## Exercise instructions
Exactly the lines from the start of the data through the line containing "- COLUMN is" should be output, with both ends kept and nothing added.

====== Supplied information ======

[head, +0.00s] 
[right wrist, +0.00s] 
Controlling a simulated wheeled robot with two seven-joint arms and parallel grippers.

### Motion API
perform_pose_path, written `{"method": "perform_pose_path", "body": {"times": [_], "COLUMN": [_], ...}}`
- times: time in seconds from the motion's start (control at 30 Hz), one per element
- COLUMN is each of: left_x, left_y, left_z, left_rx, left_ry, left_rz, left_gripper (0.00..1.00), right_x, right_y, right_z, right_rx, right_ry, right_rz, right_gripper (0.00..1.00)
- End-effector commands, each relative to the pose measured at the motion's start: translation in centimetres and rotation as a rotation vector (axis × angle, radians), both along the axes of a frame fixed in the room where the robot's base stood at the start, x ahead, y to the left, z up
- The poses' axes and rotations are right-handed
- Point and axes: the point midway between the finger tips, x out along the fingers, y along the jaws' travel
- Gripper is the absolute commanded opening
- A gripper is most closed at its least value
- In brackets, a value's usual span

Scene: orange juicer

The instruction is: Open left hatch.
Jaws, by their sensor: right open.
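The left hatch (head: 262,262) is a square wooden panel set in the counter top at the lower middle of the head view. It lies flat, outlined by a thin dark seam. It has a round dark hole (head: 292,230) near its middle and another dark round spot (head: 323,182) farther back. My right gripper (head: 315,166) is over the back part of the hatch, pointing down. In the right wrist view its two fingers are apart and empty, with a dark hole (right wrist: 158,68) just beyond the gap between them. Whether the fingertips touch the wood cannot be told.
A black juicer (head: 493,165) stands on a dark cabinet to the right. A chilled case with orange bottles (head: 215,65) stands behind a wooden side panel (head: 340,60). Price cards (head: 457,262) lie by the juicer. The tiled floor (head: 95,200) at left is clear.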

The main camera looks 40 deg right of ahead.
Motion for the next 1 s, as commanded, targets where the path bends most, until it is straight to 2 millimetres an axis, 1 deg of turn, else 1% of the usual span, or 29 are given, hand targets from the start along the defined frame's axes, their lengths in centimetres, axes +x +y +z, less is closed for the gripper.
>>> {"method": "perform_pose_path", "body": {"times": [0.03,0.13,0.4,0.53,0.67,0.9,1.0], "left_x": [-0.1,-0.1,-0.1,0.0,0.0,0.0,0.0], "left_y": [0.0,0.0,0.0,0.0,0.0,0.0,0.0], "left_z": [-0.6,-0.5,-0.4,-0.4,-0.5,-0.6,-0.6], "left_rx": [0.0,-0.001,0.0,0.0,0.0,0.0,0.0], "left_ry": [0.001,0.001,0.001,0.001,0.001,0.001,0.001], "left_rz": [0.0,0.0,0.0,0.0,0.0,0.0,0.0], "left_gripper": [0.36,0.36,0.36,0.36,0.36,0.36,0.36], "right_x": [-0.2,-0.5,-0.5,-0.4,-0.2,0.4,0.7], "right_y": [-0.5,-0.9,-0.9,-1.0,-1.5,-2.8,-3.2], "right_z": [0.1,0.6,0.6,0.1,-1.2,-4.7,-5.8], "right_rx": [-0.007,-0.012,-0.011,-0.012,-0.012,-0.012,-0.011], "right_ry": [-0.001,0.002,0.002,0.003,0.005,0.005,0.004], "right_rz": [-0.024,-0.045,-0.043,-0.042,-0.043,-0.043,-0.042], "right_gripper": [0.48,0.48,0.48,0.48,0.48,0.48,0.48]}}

======

## Solved exercise
[head, +0.00s] 
[right wrist, +0.00s] 
Controlling a simulated wheeled robot with two seven-joint arms and parallel grippers.

### Motion API
perform_pose_path, written `{"method": "perform_pose_path", "body": {"times": [_], "COLUMN": [_], ...}}`
- times: time in seconds from the motion's start (control at 30 Hz), one per element
- COLUMN is each of: left_x, left_y, left_z, left_rx, left_ry, left_rz, left_gripper (0.00..1.00), right_x, right_y, right_z, right_rx, right_ry, right_rz, right_gripper (0.00..1.00)

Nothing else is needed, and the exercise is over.